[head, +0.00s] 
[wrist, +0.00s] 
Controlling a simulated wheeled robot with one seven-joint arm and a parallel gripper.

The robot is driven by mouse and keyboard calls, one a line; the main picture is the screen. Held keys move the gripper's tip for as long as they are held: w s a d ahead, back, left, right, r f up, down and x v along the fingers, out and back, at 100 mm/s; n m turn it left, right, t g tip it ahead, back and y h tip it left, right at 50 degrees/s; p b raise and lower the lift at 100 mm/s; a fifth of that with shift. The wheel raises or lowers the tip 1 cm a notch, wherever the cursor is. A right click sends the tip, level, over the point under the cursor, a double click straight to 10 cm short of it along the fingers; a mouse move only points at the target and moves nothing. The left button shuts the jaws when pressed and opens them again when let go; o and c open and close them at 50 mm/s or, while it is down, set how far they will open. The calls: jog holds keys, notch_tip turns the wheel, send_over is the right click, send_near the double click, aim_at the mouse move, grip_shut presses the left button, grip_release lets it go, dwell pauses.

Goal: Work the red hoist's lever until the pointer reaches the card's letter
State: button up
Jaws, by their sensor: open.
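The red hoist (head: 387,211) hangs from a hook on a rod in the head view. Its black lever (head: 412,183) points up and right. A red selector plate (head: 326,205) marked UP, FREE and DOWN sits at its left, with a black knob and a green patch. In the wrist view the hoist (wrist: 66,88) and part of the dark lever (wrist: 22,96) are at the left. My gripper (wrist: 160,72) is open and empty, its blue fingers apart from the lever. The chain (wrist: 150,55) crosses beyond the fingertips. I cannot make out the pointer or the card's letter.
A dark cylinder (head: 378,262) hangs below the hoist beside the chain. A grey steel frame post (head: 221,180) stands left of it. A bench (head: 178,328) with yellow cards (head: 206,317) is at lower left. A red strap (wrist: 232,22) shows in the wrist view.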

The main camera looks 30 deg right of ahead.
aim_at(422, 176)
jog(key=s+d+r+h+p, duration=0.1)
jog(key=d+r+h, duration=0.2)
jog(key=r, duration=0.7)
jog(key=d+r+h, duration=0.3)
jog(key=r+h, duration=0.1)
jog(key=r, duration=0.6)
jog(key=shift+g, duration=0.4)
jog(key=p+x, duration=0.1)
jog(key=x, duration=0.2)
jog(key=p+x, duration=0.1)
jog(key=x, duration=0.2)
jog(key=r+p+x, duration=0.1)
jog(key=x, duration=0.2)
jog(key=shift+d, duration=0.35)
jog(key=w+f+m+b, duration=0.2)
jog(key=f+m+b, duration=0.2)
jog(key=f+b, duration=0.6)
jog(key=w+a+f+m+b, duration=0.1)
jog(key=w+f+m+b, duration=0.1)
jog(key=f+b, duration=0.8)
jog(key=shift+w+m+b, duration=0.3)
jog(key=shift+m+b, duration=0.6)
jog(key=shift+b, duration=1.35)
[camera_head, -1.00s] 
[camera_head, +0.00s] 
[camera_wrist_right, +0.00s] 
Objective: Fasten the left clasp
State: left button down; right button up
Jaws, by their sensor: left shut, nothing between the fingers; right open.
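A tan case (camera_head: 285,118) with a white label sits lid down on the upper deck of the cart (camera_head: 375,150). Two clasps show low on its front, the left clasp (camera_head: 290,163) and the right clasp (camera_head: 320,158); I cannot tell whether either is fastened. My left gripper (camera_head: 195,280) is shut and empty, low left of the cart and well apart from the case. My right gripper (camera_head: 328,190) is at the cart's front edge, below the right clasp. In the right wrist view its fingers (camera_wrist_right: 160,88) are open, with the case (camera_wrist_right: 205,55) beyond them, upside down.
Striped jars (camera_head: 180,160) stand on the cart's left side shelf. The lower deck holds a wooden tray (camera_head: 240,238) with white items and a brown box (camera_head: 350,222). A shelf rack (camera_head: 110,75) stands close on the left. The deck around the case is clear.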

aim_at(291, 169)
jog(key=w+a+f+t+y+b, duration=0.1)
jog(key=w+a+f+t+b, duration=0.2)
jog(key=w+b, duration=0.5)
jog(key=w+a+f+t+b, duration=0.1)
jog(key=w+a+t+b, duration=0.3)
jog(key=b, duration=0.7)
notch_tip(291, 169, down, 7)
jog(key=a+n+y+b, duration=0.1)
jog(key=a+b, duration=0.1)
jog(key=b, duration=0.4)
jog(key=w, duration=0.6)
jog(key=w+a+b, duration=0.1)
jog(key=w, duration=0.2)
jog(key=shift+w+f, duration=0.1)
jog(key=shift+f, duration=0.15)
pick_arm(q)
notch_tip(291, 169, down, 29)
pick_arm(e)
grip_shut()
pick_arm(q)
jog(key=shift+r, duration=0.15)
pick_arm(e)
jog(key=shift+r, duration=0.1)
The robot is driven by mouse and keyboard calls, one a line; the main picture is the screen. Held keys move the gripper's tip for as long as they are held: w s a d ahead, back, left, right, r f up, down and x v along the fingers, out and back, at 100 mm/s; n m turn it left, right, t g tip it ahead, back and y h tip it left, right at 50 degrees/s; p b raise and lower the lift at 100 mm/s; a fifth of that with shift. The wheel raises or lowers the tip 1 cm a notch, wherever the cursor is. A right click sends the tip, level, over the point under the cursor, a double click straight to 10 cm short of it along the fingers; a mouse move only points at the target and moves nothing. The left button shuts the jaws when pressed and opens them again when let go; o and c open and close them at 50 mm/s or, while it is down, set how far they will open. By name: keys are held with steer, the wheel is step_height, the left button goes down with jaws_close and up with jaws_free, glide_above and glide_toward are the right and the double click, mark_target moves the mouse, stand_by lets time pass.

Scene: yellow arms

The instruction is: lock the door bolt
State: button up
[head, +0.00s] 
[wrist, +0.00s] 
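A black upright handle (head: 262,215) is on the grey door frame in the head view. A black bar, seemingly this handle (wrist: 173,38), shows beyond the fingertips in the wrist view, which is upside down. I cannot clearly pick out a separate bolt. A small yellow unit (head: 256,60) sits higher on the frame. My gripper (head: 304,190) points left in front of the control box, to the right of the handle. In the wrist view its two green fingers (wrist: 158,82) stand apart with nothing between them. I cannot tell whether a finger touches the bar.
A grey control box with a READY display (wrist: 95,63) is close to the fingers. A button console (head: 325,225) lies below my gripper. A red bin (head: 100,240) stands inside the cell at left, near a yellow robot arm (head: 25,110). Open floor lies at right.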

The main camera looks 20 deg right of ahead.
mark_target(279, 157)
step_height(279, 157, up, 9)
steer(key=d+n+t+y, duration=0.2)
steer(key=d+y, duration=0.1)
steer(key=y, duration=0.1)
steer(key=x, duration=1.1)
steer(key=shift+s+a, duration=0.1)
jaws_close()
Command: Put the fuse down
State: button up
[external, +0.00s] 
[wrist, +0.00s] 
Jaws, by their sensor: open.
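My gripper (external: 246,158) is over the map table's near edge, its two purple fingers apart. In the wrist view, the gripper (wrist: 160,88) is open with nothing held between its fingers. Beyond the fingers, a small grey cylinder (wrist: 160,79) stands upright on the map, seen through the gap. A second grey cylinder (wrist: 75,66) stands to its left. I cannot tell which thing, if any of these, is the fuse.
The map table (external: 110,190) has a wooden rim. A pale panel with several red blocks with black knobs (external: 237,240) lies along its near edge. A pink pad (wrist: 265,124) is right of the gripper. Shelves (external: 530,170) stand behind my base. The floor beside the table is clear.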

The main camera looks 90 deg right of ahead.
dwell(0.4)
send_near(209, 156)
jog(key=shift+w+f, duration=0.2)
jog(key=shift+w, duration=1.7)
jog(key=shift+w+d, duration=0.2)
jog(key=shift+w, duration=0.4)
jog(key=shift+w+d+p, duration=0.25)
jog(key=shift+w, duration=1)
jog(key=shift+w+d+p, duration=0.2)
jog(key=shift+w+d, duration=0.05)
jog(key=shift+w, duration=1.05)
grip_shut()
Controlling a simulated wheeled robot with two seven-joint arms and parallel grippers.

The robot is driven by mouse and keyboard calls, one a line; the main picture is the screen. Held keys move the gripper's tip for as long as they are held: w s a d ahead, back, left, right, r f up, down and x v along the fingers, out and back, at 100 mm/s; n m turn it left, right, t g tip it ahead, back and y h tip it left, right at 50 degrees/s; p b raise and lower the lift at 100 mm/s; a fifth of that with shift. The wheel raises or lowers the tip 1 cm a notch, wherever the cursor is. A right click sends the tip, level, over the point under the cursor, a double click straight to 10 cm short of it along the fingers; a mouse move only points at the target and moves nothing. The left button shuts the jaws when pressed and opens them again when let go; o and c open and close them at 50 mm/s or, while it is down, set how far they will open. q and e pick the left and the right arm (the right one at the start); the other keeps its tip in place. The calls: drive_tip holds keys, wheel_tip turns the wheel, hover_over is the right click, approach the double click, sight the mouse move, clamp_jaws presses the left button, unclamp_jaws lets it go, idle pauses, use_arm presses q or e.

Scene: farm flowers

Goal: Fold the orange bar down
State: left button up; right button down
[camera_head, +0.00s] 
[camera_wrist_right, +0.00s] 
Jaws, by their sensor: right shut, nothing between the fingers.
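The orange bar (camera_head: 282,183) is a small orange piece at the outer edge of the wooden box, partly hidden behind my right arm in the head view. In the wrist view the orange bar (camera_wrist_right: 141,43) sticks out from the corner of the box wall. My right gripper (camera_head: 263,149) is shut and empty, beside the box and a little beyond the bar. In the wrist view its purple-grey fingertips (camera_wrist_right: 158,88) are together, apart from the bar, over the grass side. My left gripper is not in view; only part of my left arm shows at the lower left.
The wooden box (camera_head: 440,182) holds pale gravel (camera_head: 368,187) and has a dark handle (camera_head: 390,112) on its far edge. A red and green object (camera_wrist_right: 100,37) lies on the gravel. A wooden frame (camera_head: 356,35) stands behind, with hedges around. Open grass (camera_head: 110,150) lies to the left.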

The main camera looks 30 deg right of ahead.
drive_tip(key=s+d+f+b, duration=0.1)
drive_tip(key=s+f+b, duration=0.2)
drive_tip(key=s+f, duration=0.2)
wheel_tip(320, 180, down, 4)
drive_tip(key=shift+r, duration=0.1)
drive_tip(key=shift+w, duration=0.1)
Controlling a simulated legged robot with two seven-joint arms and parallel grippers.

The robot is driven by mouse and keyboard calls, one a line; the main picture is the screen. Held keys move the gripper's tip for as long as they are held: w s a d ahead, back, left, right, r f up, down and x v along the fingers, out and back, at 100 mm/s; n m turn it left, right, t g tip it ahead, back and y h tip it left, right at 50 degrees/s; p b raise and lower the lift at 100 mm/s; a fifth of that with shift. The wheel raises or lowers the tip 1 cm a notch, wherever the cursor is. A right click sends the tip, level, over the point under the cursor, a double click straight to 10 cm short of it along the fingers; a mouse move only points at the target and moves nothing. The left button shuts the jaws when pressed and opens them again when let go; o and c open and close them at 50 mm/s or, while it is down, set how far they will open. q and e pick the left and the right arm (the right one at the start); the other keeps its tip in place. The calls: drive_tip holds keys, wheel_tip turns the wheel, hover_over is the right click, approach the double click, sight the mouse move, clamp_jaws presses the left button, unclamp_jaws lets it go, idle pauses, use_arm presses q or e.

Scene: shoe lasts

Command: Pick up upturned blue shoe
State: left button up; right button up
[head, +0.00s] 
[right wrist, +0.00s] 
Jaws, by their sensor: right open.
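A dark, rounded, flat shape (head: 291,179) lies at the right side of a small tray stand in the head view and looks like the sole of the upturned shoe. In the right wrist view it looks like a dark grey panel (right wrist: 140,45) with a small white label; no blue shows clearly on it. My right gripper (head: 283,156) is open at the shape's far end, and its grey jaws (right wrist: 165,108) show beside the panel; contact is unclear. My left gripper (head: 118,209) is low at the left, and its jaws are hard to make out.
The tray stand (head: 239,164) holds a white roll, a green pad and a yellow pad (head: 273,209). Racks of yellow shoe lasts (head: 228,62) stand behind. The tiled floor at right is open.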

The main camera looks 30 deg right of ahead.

— What is asked —
Copy all lines from the material that contain "wheeled".

— Written response —
Controlling a simulated wheeled robot with one seven-joint arm and a parallel gripper.
Controlling a simulated wheeled robot with two seven-joint arms and parallel grippers.

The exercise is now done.